# [YOUR GOAL]
Write out the whole listing again, exactly as given.

# [MATERIAL]

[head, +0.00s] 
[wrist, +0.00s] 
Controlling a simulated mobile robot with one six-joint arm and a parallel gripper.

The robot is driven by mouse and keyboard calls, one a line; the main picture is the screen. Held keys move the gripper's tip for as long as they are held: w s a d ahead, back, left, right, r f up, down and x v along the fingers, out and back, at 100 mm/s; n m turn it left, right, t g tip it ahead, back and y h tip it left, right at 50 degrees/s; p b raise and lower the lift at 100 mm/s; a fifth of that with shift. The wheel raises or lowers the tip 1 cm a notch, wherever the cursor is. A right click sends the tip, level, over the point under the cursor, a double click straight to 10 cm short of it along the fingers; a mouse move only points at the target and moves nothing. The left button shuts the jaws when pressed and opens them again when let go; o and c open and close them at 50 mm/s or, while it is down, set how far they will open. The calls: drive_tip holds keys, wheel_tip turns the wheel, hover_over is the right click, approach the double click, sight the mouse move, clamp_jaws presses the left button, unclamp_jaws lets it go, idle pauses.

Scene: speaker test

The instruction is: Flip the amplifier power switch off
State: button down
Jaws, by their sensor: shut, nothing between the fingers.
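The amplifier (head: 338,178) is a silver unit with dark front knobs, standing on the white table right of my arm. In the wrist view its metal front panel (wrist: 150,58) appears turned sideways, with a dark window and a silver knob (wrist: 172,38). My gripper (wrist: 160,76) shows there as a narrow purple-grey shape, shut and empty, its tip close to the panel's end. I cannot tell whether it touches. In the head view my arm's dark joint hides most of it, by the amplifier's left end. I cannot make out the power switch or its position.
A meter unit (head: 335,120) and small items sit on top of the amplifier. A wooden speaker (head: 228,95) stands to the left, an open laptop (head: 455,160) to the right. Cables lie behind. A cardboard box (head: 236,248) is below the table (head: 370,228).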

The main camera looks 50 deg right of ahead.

# [WRITTEN REPLY]
[head, +0.00s] 
[wrist, +0.00s] 
Controlling a simulated mobile robot with one six-joint arm and a parallel gripper.

The robot is driven by mouse and keyboard calls, one a line; the main picture is the screen. Held keys move the gripper's tip for as long as they are held: w s a d ahead, back, left, right, r f up, down and x v along the fingers, out and back, at 100 mm/s; n m turn it left, right, t g tip it ahead, back and y h tip it left, right at 50 degrees/s; p b raise and lower the lift at 100 mm/s; a fifth of that with shift. The wheel raises or lowers the tip 1 cm a notch, wherever the cursor is. A right click sends the tip, level, over the point under the cursor, a double click straight to 10 cm short of it along the fingers; a mouse move only points at the target and moves nothing. The left button shuts the jaws when pressed and opens them again when let go; o and c open and close them at 50 mm/s or, while it is down, set how far they will open. The calls: drive_tip holds keys, wheel_tip turns the wheel, hover_over is the right click, approach the double click, sight the mouse move, clamp_jaws presses the left button, unclamp_jaws lets it go, idle pauses.

Scene: speaker test

The instruction is: Flip the amplifier power switch off
State: button down
Jaws, by their sensor: shut, nothing between the fingers.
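The amplifier (head: 338,178) is a silver unit with dark front knobs, standing on the white table right of my arm. In the wrist view its metal front panel (wrist: 150,58) appears turned sideways, with a dark window and a silver knob (wrist: 172,38). My gripper (wrist: 160,76) shows there as a narrow purple-grey shape, shut and empty, its tip close to the panel's end. I cannot tell whether it touches. In the head view my arm's dark joint hides most of it, by the amplifier's left end. I cannot make out the power switch or its position.
A meter unit (head: 335,120) and small items sit on top of the amplifier. A wooden speaker (head: 228,95) stands to the left, an open laptop (head: 455,160) to the right. Cables lie behind. A cardboard box (head: 236,248) is below the table (head: 370,228).

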The main camera looks 50 deg right of ahead.

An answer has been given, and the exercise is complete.